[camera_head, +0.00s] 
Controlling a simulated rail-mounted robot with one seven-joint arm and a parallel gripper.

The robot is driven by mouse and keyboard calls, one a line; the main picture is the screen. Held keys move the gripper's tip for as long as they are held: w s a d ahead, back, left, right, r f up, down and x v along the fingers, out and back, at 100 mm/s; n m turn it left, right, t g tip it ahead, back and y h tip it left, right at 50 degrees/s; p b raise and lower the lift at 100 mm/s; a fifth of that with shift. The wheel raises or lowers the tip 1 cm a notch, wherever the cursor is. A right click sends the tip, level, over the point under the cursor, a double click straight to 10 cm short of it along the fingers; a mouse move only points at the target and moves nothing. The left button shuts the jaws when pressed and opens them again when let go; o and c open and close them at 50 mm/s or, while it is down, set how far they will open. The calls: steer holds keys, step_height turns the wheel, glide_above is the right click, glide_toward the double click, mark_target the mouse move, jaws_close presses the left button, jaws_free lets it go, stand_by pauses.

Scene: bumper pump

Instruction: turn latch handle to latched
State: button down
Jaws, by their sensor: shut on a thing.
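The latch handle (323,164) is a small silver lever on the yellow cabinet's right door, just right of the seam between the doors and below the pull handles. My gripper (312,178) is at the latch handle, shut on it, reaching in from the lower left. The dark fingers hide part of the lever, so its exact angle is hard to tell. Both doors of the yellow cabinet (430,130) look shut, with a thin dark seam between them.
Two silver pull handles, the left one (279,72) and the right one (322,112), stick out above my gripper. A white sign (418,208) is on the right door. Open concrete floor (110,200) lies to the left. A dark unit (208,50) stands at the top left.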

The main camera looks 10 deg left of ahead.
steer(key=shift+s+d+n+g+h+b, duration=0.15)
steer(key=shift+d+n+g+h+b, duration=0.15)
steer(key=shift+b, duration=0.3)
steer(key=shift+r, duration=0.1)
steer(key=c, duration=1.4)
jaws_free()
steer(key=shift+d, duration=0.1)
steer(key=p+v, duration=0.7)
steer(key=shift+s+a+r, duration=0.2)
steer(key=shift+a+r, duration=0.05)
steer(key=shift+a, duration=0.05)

⁂

Work required >>
Give again, word for word, the lines of the listing, starting at its first line and ending with the line containing "State: button down".

Reply >>
[camera_head, +0.00s] 
Controlling a simulated rail-mounted robot with one seven-joint arm and a parallel gripper.

The robot is driven by mouse and keyboard calls, one a line; the main picture is the screen. Held keys move the gripper's tip for as long as they are held: w s a d ahead, back, left, right, r f up, down and x v along the fingers, out and back, at 100 mm/s; n m turn it left, right, t g tip it ahead, back and y h tip it left, right at 50 degrees/s; p b raise and lower the lift at 100 mm/s; a fifth of that with shift. The wheel raises or lowers the tip 1 cm a notch, wherever the cursor is. A right click sends the tip, level, over the point under the cursor, a double click straight to 10 cm short of it along the fingers; a mouse move only points at the target and moves nothing. The left button shuts the jaws when pressed and opens them again when let go; o and c open and close them at 50 mm/s or, while it is down, set how far they will open. The calls: steer holds keys, step_height turns the wheel, glide_above is the right click, glide_toward the double click, mark_target the mouse move, jaws_close presses the left button, jaws_free lets it go, stand_by pauses.

Scene: bumper pump

Instruction: turn latch handle to latched
State: button down

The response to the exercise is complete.